Zum Pathos einer missionarischen und geschwisterlichen Kirche gehörten das Aushalten von Vielfalt und Uneindeutigkeit sowie die Suche nach verantworteten Lösungen für die jeweiligen Menschen.
Ferner sei nötig der Mut, solche Schritte zu gehen und umzusetzen – „wiederum im Wissen um die Möglichkeit des Irrweges und des Scheiterns, aber auch des Neuanfangs.“
Authentizität führe nicht zu „Leistungsdruck für das Himmelreich, wohl aber zu immer wieder neuen kreativen Realisierungs- und damit Verkündigungsbemühungen, getragen von der Hoffnung, dass diese
Botschaft nicht Vertröstung auf das Jenseits bedeutet, sondern Zuversicht auch für das Diesseits“. Authentizität führe die Menschen nicht nur auf ausgetretene und bereits festgelegte Pfade,
sondern ermutige zur Kreativität und zu neuen, ungewohnten Wegen.
Höchstes künstlerisches Niveau hatten die musikalischen Beiträge während des Neujahrsempfangs.
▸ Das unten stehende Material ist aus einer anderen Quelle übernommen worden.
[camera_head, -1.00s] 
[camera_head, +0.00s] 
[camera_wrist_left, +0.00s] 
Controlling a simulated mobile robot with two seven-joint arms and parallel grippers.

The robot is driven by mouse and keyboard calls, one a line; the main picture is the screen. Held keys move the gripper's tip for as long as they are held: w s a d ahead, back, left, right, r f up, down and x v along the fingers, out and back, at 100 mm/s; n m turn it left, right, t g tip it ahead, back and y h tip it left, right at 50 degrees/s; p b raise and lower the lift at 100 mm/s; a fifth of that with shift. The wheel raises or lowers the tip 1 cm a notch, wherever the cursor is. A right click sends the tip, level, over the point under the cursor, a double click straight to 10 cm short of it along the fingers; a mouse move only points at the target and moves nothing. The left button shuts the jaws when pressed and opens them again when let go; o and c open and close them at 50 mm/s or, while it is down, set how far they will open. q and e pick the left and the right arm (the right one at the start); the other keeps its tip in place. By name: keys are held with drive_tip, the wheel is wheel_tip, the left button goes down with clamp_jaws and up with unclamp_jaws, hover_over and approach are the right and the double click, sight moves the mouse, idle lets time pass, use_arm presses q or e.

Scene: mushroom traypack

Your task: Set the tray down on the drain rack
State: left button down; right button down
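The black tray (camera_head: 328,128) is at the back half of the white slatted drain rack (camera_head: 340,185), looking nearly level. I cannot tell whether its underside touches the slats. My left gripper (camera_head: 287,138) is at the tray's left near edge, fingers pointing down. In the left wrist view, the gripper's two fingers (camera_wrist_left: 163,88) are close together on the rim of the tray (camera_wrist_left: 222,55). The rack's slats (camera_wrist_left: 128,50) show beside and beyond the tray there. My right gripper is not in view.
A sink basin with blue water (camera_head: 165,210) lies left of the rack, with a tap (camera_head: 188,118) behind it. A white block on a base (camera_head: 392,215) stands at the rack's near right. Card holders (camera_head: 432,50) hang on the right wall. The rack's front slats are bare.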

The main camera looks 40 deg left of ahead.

Zusammen mit Dr. Ludger Stühlmeyer (Musikdirektor AVC) brachten Lorenzo Lucca (Violine, 1.
Konzertmeister der Hofer Symphoniker) und Marian Müller (Gesang, Theater Hof) Werke von Daniel Kemminer und dem ehemaligen Bamberger Generalvikar Alois Albrecht zu Gehör. Für den virtuosen
musikalischen Abschluss der Veranstaltung sorgte der Hofer Pianist Vladimir Plakidin.